●お知らせ。30日発売の「映画芸術」438号の「2011 日本映画ベストテン&ワーストテン」に参加しています。真正に参加しているとは言えないような参加の仕方ですが、これは「逃げ」ではなく、ぼくなりの「ガチ」のつもりです。とはいえ、かなり悩んでのことなのですが。
●もう一つお知らせというか、時期尚早だけどうれしさを抑えきれずに「書かずにはいられない」という感じなのですが、三月に発売の文芸誌(来月発売のじゃないです)に小説が載ることになりそうです。ゲラになっているので、多分今度こそ大丈夫だと思うけど、今までいろいろあったので、また何かあるんじゃないかという不安な気持ちも消えてはいませんが。
「前」の小説が掲載されたのが去年の四月号で、今度も四月号なので、「次」まで一年かかってしまいました。「前」のは一応依頼されて書いたのですが、今回は、誰に頼まれたわけでもないのに書きたくて勝手に書いてしまったもので、やはり、そういう作品を発表するのは簡単なことではなく、しかし、発表できるのはとりわけうれしい。
●昨日の夜、「世界ふしぎ発見」を観ていたら、三万年以上前の壁画が発見されたフランスのショーベ洞窟を撮ったヘルツォークドキュメンタリー映画が紹介されていた(3Dで撮ったらしい)。

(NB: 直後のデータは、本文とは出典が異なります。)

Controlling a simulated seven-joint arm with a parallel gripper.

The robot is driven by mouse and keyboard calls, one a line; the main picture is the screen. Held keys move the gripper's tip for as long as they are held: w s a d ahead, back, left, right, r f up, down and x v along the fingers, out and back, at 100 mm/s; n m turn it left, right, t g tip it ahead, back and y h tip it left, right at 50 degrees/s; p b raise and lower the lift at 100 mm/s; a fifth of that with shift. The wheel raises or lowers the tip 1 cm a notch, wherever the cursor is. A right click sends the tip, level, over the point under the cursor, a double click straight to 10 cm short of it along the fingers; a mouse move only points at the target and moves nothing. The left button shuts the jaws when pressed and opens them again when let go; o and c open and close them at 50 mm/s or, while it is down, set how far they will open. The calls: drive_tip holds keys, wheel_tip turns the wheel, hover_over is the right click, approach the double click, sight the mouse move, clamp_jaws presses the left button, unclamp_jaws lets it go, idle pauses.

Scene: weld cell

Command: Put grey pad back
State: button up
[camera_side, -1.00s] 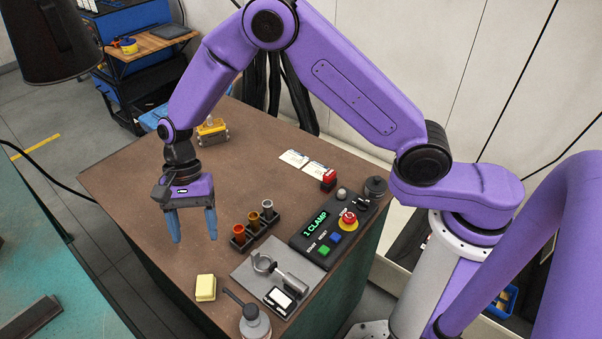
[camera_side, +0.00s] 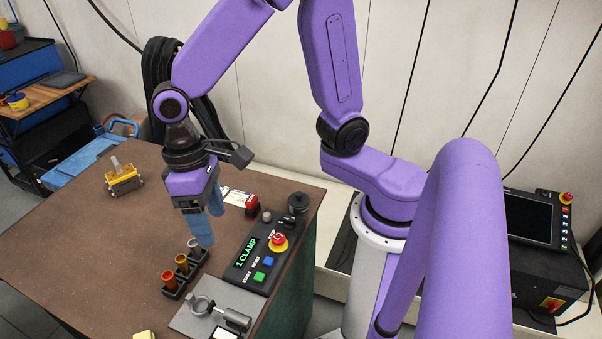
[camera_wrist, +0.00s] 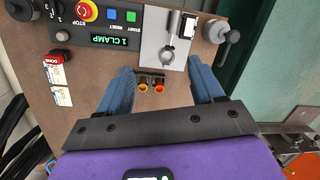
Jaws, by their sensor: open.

何故ヘルツォークが撮るのかという疑問はあるけど、それはともかく、その紹介の短い映像を観ていて、これだけの絵を描くためには相当のレッスンをしているはずだと思い、洞窟の入り口に近いところ辺りで、練習として、日々、いろんな動物を描いたり消したりしている旧石器の画家の姿がなまなましく、とても近いものとして想起された。「絵」は、隠された非日常的なものだったかもしれないけど、「絵を描く」という行為には日常的な鍛錬が必要であるはずで、だとしたら、画家はシャーマンのように普段は隔離されて生活していたのかもしれない。「絵」の持つ社会的な意味、効果、使用法などは現在とは大きく異なっていて、絵がマジックに近い領域にあったのだとしても(マジックの意味は違っても、今でもマジックだとも思うけど)、「絵を描く」という行為そのもの(その技術)は、きっとあまり変わらないのだろうと感じられた。
あと、同じ洞窟なのかは分からないけど、洞窟で発見された笛の破片を集めて復元したら、音階がペンタトニックになっていたという話もあった(これは映画とは関係ない、テレビ番組としての話)。音階もそうだけど、「笛」という単純な原理の楽器が、三万年前から(おそらくもっと前から)現在までずっと存続しているという事実に、驚きというのか、何と言ったらよく分からない感情が湧いてきた。笛を吹く人は、その行為によって三万年前とつながっている。
「絵を描く」「笛を吹く」という、「歩く」「食べる」と同じようには自然だとは言えない行為が、何故か消えることもなくづづいている。例えば、「笛を吹く」という行為は、耳、手、口、肺などによるバラバラな行為が、「笛」という道具によって関係づけられたモンタージュであり、そのモンタージュは、「歩く」「叫ぶ」のようには、先天的に与えられたものとは異なる。それは文化的次元にある構成物で、だから、ある時、何かしらの理由で切断され、消失してしまうかもしれない(「笛」という装置が失われれば、「笛を吹く」という行為のモンタージュは解体する)。だからそれはきっと、切れ目なく伝承されたというより、人類は、何度も「笛を吹く」というモンタージュを発明し直しているということではないだろうか。何度も発明され直すということは、そのモンタージュの「形態」には、人と世界との関係を媒介するものとしての「必然性」があるということではないか。そこに「笛を吹く」という行為のモンタージュの「強さ」があるのではないか。